Output, word for word, every line from the start of the listing down to and including the line that contains "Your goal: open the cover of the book"; include nothing else.

**DATA**
════════════════

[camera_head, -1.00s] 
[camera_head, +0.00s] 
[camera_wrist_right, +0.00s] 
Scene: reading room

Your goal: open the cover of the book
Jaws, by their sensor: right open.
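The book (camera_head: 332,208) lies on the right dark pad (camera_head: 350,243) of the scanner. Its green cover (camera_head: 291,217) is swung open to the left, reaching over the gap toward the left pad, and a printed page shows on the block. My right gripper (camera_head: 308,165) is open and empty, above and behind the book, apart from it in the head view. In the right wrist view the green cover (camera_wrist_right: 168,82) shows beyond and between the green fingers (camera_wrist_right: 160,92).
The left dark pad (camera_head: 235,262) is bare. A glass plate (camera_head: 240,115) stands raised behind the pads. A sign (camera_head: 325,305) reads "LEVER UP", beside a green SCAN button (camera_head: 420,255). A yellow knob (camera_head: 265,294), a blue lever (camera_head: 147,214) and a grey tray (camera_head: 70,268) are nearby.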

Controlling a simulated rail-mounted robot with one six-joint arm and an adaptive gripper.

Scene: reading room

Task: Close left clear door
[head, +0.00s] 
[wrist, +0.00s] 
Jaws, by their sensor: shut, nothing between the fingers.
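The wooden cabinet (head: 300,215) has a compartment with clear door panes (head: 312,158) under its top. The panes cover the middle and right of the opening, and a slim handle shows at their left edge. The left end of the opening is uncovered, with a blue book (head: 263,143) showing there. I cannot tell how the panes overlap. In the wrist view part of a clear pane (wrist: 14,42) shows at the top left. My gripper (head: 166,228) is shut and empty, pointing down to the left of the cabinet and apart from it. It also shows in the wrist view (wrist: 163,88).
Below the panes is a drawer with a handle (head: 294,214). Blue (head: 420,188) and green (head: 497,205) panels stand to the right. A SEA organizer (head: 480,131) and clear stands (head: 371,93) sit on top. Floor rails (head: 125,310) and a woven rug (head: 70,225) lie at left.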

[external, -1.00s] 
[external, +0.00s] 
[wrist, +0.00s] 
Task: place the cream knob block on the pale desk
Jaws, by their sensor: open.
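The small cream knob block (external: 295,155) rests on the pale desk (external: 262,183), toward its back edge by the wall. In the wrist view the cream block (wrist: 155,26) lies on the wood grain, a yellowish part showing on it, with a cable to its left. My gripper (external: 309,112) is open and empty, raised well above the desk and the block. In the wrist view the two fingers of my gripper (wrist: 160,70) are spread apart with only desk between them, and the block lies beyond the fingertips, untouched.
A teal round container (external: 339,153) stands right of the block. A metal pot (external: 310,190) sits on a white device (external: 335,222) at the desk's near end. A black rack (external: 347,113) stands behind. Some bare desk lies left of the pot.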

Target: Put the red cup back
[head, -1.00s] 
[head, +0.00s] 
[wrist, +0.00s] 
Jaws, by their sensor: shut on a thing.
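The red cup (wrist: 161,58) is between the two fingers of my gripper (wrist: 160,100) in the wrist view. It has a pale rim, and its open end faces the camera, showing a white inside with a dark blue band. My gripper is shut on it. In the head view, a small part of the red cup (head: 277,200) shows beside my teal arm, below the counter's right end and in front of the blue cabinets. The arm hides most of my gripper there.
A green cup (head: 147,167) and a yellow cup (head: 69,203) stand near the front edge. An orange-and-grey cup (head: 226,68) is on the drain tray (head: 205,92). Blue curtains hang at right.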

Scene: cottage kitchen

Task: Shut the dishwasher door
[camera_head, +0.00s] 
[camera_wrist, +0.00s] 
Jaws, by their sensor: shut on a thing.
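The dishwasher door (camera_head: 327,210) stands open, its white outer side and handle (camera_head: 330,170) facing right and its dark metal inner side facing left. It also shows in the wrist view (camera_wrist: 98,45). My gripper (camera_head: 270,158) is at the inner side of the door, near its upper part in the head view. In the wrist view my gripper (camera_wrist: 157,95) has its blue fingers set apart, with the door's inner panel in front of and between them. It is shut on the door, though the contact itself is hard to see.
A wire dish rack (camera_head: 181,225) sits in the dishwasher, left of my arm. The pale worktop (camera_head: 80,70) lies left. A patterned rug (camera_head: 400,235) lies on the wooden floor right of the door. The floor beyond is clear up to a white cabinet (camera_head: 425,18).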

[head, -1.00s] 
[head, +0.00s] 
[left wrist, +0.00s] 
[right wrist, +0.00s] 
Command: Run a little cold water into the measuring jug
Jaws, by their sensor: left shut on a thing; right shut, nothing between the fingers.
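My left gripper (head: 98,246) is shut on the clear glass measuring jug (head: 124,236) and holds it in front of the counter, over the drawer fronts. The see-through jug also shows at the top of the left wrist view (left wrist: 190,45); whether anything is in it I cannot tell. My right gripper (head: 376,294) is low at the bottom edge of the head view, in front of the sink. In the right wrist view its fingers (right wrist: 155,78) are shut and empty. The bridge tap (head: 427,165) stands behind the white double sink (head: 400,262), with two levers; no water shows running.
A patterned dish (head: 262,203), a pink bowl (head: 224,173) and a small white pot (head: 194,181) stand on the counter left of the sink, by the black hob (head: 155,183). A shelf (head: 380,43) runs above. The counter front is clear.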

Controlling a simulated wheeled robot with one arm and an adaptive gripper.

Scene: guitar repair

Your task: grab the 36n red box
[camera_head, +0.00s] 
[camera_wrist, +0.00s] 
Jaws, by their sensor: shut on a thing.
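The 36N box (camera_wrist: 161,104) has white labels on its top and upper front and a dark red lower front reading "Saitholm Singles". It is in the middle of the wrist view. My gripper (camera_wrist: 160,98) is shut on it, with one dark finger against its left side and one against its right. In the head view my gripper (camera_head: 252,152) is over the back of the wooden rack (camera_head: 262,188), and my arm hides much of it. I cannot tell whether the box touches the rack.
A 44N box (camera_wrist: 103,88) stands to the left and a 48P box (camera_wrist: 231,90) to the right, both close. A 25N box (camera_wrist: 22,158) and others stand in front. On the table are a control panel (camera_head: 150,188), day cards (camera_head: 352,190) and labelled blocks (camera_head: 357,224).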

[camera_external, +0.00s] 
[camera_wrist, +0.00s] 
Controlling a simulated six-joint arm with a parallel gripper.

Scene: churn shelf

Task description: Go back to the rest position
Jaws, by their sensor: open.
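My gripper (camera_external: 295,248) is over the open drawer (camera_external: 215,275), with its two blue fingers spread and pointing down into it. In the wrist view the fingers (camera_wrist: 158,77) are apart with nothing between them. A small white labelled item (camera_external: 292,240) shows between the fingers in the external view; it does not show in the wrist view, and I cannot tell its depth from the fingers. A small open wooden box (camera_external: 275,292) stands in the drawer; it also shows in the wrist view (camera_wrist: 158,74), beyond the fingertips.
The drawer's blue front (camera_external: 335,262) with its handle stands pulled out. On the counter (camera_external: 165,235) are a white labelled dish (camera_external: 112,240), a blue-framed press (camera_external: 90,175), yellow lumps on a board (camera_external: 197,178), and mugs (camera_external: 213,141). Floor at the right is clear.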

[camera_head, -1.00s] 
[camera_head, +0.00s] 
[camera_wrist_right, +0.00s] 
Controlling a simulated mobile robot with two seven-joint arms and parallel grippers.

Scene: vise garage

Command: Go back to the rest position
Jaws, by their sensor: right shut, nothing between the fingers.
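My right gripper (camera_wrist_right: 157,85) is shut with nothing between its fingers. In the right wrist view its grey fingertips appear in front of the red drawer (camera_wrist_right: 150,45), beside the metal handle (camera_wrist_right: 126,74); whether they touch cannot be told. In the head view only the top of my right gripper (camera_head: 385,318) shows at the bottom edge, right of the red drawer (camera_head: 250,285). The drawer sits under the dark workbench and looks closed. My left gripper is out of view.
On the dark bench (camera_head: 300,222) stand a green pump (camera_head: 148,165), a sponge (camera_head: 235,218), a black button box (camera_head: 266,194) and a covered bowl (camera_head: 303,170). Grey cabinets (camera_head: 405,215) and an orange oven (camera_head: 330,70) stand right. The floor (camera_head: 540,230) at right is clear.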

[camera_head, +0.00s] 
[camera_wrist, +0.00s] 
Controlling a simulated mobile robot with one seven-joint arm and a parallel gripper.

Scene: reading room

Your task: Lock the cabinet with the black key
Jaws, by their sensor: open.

════════════════

**OUTPUT OF THE EXERCISE**
[camera_head, -1.00s] 
[camera_head, +0.00s] 
[camera_wrist_right, +0.00s] 
Scene: reading room

Your goal: open the cover of the book

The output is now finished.